Select every line containing the word "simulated" from the material, and copy those lines.

________________________________________

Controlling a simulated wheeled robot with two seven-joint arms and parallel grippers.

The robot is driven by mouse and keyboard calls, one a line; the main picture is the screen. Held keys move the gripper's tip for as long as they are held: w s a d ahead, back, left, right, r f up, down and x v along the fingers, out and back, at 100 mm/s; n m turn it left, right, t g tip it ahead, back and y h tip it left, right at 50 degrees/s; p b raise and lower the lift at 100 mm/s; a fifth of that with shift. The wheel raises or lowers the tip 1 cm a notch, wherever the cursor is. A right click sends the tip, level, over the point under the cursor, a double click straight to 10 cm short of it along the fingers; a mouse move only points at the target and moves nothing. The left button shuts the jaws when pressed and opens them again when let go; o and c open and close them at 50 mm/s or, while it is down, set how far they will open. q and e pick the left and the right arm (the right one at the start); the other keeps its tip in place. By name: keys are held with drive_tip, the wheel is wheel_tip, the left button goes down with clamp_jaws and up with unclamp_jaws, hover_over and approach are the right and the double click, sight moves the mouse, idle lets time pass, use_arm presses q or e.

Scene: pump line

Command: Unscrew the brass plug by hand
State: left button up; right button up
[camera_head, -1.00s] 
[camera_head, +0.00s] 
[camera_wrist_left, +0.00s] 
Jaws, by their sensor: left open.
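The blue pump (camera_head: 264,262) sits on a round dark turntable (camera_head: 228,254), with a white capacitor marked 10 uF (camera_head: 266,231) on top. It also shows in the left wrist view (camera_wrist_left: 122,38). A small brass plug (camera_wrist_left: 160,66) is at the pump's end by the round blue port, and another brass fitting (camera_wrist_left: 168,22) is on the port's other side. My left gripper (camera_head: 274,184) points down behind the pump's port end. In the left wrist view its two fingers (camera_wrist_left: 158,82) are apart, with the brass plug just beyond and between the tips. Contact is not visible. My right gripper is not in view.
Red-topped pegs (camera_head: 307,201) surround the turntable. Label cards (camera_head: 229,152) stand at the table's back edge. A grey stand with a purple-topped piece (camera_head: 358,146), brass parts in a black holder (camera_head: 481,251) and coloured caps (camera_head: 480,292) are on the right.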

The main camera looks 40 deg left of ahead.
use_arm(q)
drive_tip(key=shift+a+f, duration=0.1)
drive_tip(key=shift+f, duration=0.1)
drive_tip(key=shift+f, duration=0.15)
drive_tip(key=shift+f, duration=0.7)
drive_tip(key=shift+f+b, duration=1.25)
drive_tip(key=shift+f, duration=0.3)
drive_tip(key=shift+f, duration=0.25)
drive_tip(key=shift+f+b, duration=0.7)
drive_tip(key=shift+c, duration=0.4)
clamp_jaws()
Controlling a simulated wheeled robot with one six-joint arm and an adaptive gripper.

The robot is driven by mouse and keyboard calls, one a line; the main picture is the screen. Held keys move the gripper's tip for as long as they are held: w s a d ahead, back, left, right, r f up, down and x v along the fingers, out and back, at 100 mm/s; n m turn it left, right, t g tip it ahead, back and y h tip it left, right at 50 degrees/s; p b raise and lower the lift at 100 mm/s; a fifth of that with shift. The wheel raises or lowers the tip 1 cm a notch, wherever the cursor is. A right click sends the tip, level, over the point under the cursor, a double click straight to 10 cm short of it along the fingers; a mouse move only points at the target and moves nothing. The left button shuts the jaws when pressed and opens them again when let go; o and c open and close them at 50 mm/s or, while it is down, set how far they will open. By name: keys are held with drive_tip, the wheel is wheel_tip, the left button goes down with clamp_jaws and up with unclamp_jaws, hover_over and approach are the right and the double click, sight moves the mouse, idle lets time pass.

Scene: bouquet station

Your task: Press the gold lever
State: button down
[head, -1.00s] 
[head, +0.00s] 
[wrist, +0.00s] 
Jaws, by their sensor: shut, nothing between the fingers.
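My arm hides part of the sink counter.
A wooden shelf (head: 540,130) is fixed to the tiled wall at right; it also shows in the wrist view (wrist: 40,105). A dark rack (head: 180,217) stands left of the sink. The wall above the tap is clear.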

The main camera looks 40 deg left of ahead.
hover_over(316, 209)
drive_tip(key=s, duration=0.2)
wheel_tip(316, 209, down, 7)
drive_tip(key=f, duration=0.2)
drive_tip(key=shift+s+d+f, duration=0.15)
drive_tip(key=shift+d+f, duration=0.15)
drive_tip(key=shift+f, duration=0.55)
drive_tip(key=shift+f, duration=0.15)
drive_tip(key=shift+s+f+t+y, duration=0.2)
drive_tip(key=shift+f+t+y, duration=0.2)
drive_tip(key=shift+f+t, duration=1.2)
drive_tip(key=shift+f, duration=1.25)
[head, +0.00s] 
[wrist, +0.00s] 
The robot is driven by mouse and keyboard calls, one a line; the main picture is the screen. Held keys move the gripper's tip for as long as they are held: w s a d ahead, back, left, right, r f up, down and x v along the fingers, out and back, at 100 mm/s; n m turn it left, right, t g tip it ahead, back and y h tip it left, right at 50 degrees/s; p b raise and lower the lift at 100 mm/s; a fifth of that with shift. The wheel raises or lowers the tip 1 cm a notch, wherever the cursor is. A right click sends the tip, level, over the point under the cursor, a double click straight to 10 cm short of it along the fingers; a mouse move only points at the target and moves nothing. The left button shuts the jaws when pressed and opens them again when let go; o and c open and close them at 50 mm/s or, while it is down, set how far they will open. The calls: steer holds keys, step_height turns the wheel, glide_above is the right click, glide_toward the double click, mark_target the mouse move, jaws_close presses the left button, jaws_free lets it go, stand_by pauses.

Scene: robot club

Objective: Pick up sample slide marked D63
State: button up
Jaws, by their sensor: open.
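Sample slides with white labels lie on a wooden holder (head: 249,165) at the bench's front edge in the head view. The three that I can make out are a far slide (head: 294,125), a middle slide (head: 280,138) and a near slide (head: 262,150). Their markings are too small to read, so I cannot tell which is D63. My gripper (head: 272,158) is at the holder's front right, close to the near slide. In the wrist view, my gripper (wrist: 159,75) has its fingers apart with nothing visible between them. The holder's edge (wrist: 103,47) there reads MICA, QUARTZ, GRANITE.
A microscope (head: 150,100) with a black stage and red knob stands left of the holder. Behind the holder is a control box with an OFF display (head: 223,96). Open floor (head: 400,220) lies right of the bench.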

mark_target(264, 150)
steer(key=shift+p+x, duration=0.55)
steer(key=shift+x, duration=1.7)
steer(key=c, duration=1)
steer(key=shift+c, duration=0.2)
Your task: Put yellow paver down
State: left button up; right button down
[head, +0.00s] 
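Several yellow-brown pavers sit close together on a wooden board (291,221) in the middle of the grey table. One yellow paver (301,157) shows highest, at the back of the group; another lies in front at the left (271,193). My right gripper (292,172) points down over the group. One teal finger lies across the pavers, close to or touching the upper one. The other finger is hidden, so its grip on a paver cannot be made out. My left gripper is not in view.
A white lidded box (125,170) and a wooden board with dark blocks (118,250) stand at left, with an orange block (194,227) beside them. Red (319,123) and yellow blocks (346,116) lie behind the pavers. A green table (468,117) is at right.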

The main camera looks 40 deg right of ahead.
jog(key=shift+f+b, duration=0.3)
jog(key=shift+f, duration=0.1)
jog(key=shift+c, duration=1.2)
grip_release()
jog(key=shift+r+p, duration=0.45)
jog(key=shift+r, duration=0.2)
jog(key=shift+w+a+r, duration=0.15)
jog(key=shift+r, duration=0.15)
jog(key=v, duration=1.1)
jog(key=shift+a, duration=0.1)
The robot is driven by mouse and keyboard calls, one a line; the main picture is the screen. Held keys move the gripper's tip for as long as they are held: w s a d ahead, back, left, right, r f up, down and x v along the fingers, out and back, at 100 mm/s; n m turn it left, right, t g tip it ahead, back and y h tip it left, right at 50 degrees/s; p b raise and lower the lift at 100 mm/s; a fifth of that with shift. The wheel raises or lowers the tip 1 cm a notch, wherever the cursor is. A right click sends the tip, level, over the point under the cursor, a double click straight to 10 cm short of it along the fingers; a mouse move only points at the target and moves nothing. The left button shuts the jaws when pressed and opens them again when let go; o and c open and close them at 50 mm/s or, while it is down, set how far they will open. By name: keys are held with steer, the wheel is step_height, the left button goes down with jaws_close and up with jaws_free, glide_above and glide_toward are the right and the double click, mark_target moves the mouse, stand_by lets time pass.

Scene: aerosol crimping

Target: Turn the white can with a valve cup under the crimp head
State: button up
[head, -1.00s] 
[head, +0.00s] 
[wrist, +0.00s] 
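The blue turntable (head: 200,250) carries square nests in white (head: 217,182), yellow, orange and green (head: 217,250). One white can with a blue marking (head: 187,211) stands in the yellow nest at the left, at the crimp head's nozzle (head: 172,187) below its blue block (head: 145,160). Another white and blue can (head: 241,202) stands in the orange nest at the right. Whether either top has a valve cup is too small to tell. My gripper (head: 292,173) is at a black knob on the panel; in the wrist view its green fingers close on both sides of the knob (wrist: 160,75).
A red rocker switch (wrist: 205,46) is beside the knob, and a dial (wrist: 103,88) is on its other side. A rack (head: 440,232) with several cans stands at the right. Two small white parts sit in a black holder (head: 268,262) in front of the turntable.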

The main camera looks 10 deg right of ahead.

________________________________________

ANSWER IN FULL:
Controlling a simulated wheeled robot with two seven-joint arms and parallel grippers.
Controlling a simulated wheeled robot with one six-joint arm and an adaptive gripper.

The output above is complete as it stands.